=== RAW DATA ===

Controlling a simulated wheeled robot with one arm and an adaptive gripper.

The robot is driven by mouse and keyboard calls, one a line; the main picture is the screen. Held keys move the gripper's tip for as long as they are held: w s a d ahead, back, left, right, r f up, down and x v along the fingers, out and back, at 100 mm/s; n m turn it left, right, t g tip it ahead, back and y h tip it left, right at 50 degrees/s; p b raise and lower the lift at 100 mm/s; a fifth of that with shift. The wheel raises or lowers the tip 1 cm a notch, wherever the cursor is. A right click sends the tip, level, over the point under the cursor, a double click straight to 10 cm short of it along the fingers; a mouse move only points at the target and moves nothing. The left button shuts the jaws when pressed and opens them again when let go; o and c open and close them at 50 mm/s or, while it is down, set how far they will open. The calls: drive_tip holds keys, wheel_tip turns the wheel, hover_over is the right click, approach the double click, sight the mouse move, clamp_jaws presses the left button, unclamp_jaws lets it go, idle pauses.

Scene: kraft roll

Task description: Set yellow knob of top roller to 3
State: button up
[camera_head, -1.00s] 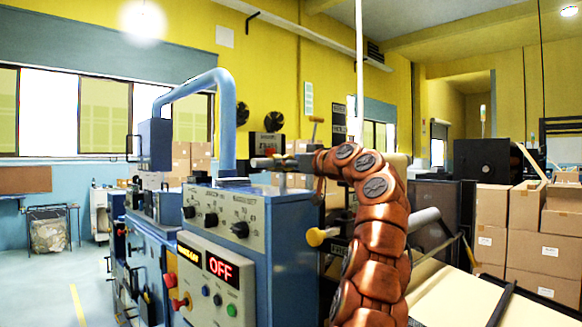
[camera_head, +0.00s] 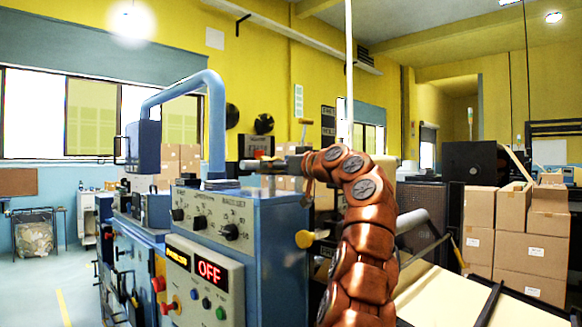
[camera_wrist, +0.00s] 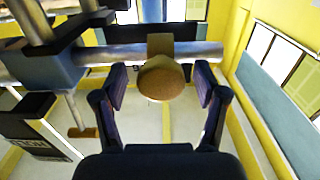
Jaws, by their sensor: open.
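A dull yellow, round-ended knob (camera_wrist: 165,80) shows in the wrist view on a silver roller bar (camera_wrist: 195,52) that runs across the picture. My gripper (camera_wrist: 161,73) is open, with one dark finger on each side of the knob and a visible gap on both sides. In the head view my arm's end reaches the top of the blue machine (camera_head: 262,225), and the upper knob cannot be made out there. A second yellow knob (camera_head: 304,239) sits lower on the machine's side. No number scale on the upper knob is readable.
A tan T-shaped handle (camera_head: 305,121) stands above the roller area; a similar one (camera_wrist: 83,132) shows in the wrist view. A control panel (camera_head: 211,271) reads OFF. A blue bent pipe (camera_head: 215,130) rises behind. Cardboard boxes (camera_head: 530,252) are stacked at right.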

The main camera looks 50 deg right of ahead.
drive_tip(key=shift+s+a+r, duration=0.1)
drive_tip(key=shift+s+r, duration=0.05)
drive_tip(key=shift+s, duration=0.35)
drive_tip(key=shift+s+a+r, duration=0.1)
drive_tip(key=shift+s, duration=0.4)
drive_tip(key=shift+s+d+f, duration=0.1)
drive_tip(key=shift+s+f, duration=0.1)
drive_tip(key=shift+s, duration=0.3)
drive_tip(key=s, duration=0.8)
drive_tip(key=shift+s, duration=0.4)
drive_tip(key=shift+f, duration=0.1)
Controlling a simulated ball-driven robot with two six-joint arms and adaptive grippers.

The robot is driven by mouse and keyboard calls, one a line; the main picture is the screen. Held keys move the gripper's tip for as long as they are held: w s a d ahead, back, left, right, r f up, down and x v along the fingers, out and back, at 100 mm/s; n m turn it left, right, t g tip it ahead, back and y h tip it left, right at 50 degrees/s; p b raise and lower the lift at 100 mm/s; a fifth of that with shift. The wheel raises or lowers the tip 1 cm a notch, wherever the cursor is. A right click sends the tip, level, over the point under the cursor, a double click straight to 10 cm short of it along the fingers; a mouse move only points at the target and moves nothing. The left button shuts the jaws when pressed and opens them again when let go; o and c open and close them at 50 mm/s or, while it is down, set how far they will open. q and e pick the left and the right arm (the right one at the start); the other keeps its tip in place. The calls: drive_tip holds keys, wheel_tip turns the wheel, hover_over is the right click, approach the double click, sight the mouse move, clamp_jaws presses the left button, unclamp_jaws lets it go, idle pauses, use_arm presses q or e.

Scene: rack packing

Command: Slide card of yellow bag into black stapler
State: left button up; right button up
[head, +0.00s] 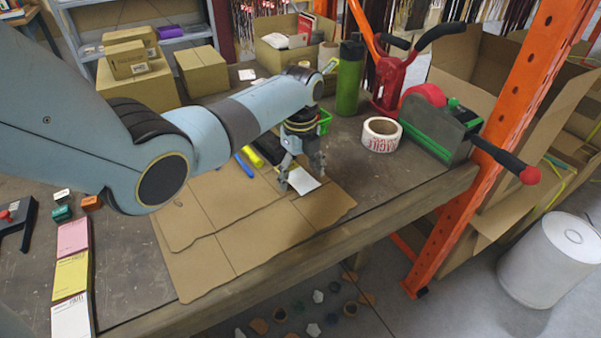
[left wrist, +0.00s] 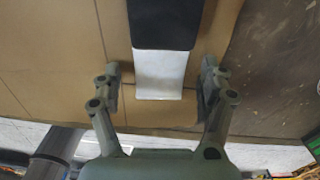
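My left gripper (head: 302,180) is open over the cardboard in the head view. Its two fingers stand apart on either side of a white card (head: 304,182). In the left wrist view the gripper (left wrist: 161,78) straddles the same white card (left wrist: 160,73), with no finger visibly closed on it. A black, round-cornered object (left wrist: 165,22) meets or covers the card's far end; it may be the black stapler, but I cannot tell. No yellow bag can be made out clearly. My right gripper is not in view.
Flat cardboard sheets (head: 205,262) lie under the gripper. A tape roll (head: 381,135), green bottle (head: 350,78) and tape dispenser (head: 432,128) stand to the right. Pink, yellow and white packs (head: 71,275) lie at left. An orange post (head: 480,170) rises beside the table.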

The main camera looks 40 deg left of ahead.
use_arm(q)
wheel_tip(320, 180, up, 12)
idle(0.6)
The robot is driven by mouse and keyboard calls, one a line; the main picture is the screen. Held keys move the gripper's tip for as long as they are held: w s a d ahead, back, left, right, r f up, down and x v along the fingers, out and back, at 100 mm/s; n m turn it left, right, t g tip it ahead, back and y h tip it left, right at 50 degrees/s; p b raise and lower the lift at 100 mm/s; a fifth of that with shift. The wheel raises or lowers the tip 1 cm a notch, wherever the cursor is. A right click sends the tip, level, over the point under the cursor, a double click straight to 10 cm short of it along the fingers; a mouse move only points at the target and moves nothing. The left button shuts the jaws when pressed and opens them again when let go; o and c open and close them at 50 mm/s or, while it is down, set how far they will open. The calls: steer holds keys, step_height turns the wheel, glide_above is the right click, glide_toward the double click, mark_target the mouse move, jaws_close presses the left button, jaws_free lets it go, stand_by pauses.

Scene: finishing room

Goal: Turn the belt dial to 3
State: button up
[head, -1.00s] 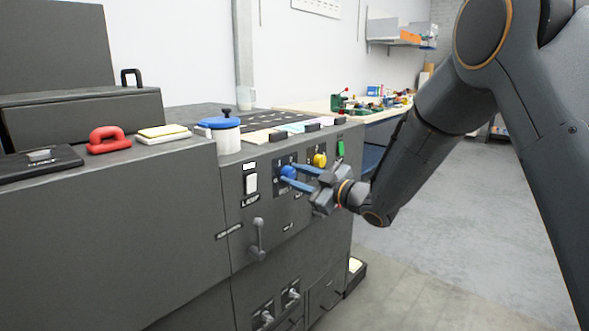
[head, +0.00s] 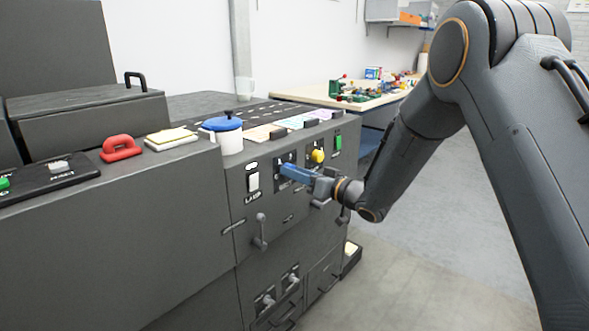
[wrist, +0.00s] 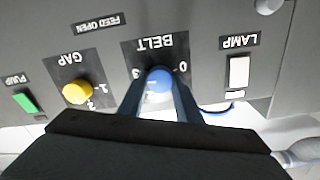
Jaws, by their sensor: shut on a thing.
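The belt dial (wrist: 158,80) is a round blue knob on a dark panel under the BELT label (wrist: 154,42), which appears upside down in the wrist view. A 0 shows to its right and a 3 to its left. My gripper (wrist: 160,88) has its blue fingers on both sides of the knob and is shut on it. In the head view my gripper (head: 286,170) reaches the panel from the right, and its fingers hide the dial. I cannot tell which number the dial points to.
The yellow GAP dial (wrist: 77,92) and green PUMP switch (wrist: 25,102) are on one side of the belt dial. The white LAMP switch (wrist: 239,71) is on the other. A grey lever (head: 261,231) sticks out below. Open floor (head: 440,240) lies to the right.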

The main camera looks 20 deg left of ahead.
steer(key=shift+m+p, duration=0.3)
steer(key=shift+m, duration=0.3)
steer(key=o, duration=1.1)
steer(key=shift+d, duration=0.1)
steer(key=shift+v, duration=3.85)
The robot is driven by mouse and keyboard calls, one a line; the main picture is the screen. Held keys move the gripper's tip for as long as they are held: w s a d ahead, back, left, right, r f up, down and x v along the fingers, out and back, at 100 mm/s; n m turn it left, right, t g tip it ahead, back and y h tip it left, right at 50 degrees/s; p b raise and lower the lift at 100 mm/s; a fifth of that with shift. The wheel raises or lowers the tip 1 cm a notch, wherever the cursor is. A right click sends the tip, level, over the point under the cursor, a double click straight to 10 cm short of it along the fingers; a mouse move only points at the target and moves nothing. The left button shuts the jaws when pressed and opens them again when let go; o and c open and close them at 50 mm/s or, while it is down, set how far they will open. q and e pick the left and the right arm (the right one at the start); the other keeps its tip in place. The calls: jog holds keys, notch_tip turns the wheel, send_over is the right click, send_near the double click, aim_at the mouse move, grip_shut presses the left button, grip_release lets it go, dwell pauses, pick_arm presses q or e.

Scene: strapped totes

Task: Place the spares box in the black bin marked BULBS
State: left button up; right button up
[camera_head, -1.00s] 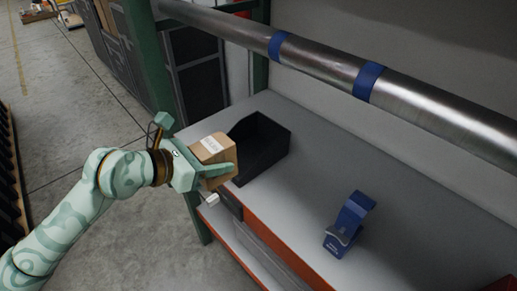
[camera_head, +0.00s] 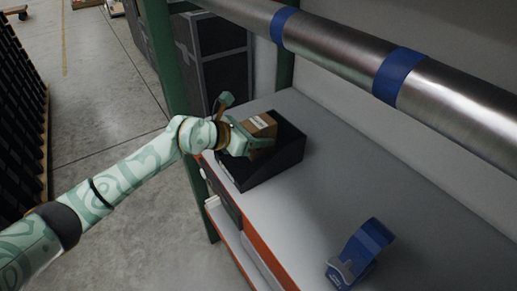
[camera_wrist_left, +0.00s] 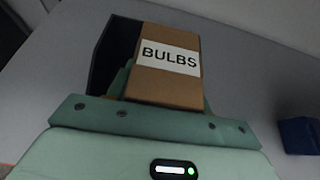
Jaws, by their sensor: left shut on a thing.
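The brown cardboard box (camera_head: 261,125) has a white label that reads BULBS in the left wrist view, where the box (camera_wrist_left: 168,85) stands in front of my palm. My left gripper (camera_head: 262,142) is shut on it. The black open bin (camera_head: 258,178) stands on the grey shelf, and the box is over its opening. I cannot tell how far above the bin's floor the box is. In the left wrist view the bin (camera_wrist_left: 108,55) shows behind and left of the box. No marking on the bin is visible. My right gripper is out of view.
A blue tape dispenser (camera_head: 360,252) stands on the grey shelf (camera_head: 300,220) at the lower right. A metal pipe (camera_head: 345,60) with blue bands runs above the shelf. A green post (camera_head: 163,60) stands left of the bin. The shelf between bin and dispenser is clear.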

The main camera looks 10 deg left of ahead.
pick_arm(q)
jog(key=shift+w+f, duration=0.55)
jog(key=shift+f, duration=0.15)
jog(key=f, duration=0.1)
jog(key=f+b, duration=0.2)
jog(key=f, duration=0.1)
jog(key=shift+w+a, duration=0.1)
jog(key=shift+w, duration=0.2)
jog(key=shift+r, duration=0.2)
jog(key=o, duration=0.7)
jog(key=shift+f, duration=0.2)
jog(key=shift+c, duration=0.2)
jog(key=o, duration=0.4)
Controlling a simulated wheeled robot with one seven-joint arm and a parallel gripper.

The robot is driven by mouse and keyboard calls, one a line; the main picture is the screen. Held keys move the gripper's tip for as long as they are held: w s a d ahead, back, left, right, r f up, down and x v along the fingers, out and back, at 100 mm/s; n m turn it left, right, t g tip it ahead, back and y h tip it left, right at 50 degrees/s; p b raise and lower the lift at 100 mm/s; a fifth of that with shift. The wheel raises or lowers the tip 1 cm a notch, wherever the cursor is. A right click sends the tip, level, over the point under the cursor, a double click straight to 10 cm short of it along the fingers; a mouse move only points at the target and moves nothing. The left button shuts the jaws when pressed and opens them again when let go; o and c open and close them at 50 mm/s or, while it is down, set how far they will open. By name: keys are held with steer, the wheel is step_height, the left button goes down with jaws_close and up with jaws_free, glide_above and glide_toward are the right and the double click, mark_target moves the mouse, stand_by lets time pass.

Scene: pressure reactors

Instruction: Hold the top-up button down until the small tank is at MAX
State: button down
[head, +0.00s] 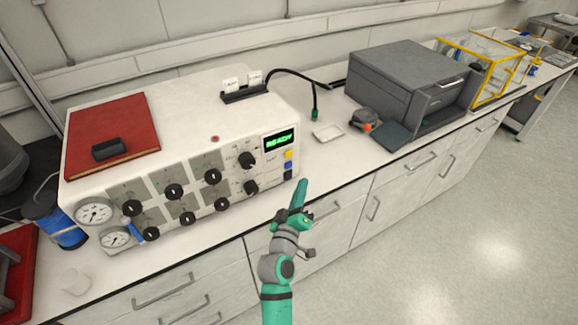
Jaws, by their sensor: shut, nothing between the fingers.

===

WHAT YOU HAVE TO DO
Report each line in the preceding entries that holds the string "wheeled".

RIGHT ANSWER
Controlling a simulated wheeled robot with one arm and an adaptive gripper.
Controlling a simulated wheeled robot with one seven-joint arm and a parallel gripper.

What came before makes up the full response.